Option 3: Conservation > Generation: Get more efficient appliances
What's got me puzzled is why an off-grid house needs 250A of inverter. It's very common for off-gridders to just "default to" the bog-standard American resistance electric dryer, resistance electric water heater, or the inefficient (and annoying) resistance cooktops. Because they're cheap.
But they're not cheap to provision electricity to when you generate it yourself. The heat pump dryers and water heaters cost $1500 instead of $800, but their much smaller footprint on your NEC 220.82 Load Calculation saves you thousands on generator or solar/battery/inverter.
Technology Connections has a great video on these new appliances and the relevant part for you starts at 4:58 - now Alec is talking about avoiding costly service upgrades and making an all-electric home work on 100A service, but the principles are the same.
Heat pump dryers and water heaters can plug into common 120V sockets, however since the vast majority are replacing resistance units, many are made with the same 240V/30A connection so the homeowner doesn't have to have an electrician in to rewire the circuits to 120V. Their power consumption is what matters. Some dryers, since they have 30A on-hand, include the old resistance element to provide startup heat And since they have 30A at hand, some of the dryers include a resistance element used to provide the initial heat (then recycled by the heat pump).
Not to mention the thing where a resistance dryer pushes conditioned air out of the house, sucking in outside air, burdening your HVAC and filtration further. That goes away with the heat pump dryer, for further energy savings.
Option 4: Manage EV charging
So you have big EVs, many EVs, and expect more. That's not bad news forcing you into larger and larger service - it's good news allowing you less and less. Because EVs have service limiting baked in. Every EV from the Taycan to the Wheego LiFe.
When EVs were developed, manufacturers were well aware that most people would need service upgrades to add 40-60-100A circuits to their panels to charge a car, and that due to range anxiety, most people would not settle for a 20A circuit that would actually fit their needs. This would be a sales-killer, but knowing this, they included technology in the EV standard to fit in ANY service and charge anyway. To understand why, you need to discover the secret that most appliances only take power when you are using them. Technology Connections has a fantastic video on that here.
To understand how EVs can even do that, TC also has a video on that, because of course Alec does LOL.
So the first swing at service capacity conservation is to use the tech so gracefully provided by the manufacturer, using an EVSE ("charger") capable of EVEMS / service limiting. Listen carefully here: it installs a power monitor on the main service wires coming into your service, and then wires those to the EVSE. The EVSE then dynamically adjusts EV charge rate so that the programmed service load will not be exceeded.

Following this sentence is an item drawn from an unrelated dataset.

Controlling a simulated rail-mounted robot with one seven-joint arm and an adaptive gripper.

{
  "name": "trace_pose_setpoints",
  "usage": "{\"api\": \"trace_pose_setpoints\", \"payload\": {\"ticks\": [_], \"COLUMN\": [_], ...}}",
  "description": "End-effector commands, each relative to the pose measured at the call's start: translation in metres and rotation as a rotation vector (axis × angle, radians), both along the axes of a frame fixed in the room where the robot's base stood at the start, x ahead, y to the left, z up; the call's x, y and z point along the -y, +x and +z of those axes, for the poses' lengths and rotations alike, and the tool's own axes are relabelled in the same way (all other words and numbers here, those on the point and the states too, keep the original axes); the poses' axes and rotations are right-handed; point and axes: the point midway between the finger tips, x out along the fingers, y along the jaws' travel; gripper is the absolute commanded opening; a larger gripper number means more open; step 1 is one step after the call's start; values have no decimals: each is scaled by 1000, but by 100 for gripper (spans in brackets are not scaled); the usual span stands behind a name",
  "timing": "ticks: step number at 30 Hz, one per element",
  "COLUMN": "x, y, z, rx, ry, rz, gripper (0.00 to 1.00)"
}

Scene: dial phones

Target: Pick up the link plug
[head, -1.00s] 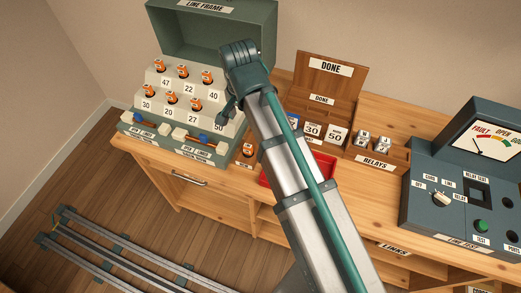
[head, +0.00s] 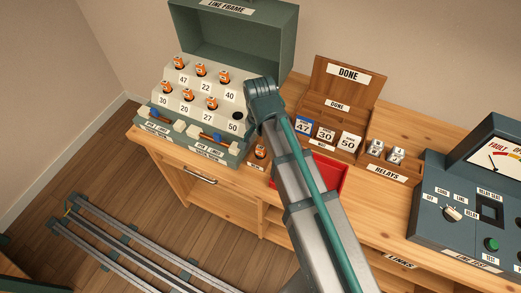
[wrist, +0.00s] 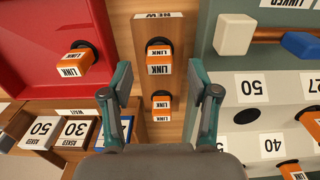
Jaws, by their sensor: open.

So if you set up, say, 187A service, your F150 Lighting will rock at 80A actual until you dryer, compressor, saw and A/C all just happen to be all on at once, driving non-EV load to 95A. You've set a 160A limit so it reduces EV charge to 65 amps for a few moments until the compressor finishes. As discussed, this doesn't happen often enough to matter to your charge rate, but it does beautifully clip the peak so you can provision less service equipment.
The Wallbox Pulsar Plus is a proven performer here in the States; Zappi in Europe, and Emporia has an unproven solution that is all-WiFi.
The second tool is Power Sharing. I don't know if any of your ATVs are sophisticated enough to have J1772 charging - if they're not, their load is probably too small to matter. If they do have J1772, you can set up a row of EVSEs and link them with another tech called Power Sharing (available from several makers). You allocate a fixed amount of current to the entire group and it dynamically shares among the vehicles. As such you can have an unbounded number of vehicles, but nonetheless bound their total consumption and thus their space in the service Load Calculation.